Menurut Hermien, Frans Seda adalah sosok yang luar biasa. Frans bertindak seperti orang biasa meskipun memiliki kehidupan yang cemerlang. Hal itu dibuktikan dari cara Frans mendidik anak-anaknya untuk tidak hidup mewah.
Pengunjung memilih motif kain tenun dari sejumlah daerah di Flores yang ditawarkan pedagang di pasar Alok, Kabupaten Sikka, Nusa Tenggara Timur, Sabtu (10/8/2019). Kain tenun mulai dari ikat, selendang, sarung, hingga bahan untuk dibuat baju tersebut ditawarkan dengan harga bervariasi, mulai dari puluhan ribu hingga jutaan rupiah per lembarnya.
Hermien menuturkan, Frans Seda juga berkontribusi bagi pendidikan. Hal itulah yang membuat Frans turut membangun Universitas Katolik Indonesia Atma Jaya. ”Frans Seda meletakkan pendidikan itu sebagai alat untuk mengebalorasi, mengejawantahkan pemikiran-pemikiran sosial ekonomi dan politiknya beliau.
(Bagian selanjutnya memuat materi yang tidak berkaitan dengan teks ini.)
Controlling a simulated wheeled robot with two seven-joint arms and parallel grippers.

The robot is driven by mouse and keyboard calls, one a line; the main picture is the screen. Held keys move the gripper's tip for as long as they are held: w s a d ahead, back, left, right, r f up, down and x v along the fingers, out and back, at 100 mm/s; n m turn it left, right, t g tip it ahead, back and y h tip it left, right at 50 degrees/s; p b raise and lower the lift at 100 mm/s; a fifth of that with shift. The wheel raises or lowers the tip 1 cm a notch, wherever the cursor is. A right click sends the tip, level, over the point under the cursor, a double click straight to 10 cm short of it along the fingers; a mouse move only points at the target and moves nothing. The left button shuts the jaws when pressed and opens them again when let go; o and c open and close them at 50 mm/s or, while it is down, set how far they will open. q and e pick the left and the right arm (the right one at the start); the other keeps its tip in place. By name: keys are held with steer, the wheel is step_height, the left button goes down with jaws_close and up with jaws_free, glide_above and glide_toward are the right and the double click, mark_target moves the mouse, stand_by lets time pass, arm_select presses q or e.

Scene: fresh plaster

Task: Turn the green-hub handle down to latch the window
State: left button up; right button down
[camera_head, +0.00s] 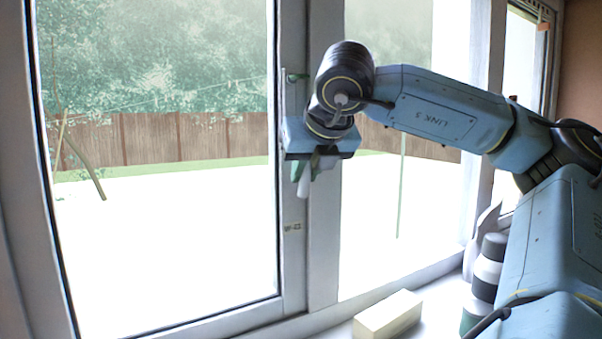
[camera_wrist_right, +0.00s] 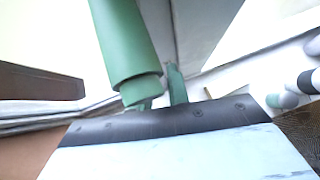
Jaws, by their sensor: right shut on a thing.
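My right gripper (camera_head: 313,168) points downward at the window's middle upright and is shut on the green-hub handle. In the right wrist view a thick green cylindrical part (camera_wrist_right: 125,45) of the handle rises from the fingers, with its end close to the gripper's dark edge. In the head view my gripper and wrist cover most of the handle, so its exact angle cannot be told. A small green piece (camera_head: 297,77) shows on the upright above the gripper; whether it joins the held part is hidden. My left gripper is not in view.
The window frame (camera_head: 293,265) stands in front, with a bright yard and wooden fence outside. A pale block (camera_head: 388,316) lies on the sill. A dark-and-white bottle (camera_head: 487,270) stands at the right, close to my right arm. The left pane's front is clear.

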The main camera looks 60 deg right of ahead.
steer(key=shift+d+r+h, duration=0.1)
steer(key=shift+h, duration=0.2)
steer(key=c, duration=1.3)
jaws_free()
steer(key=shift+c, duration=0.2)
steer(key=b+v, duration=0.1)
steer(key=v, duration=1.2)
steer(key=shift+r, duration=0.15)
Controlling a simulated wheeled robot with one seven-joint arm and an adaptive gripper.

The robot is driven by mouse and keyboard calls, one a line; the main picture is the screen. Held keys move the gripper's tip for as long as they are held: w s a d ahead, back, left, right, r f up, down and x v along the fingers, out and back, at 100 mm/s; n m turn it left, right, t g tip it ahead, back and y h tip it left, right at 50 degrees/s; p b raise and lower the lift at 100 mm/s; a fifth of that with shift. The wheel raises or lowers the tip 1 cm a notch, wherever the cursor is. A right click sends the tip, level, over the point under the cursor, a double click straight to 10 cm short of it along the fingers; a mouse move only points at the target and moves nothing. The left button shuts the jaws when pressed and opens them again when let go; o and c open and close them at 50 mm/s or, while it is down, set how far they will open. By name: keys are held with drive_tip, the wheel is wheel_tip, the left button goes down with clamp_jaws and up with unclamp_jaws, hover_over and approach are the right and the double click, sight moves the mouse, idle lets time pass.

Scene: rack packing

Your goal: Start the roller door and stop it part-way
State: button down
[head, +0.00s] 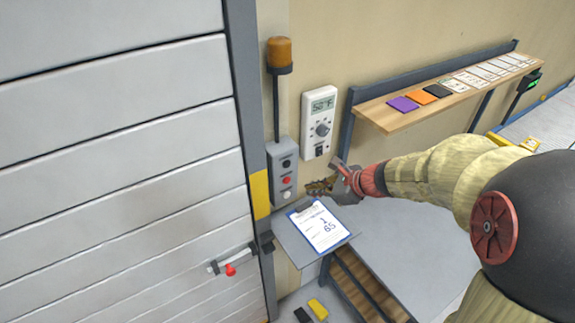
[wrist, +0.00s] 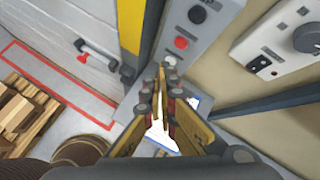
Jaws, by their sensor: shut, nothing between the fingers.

Beliau tidak pernah menggunakan power-nya, kekuasaannya untuk identitas beliau,” ujarnya.
Putri Frans Seda, Francisia Saveria Sikka Seda atau yang akrab disapa Ery Seda, menambahkan, ayahnya merupakan sosok yang suka humor. Ia berharap buku tersebut bisa memberikan aspek kemanusiaan dari Frans Seda. ”Dia memang serius dan kerja keras, tapi yang ingin lebih saya tekankan sisi manusiawinya, senang menggoda anak-anaknya. Kalau anak-anaknya nangis, dia ikut nangis. Dia tidak tega menghukum orang,” ucapnya.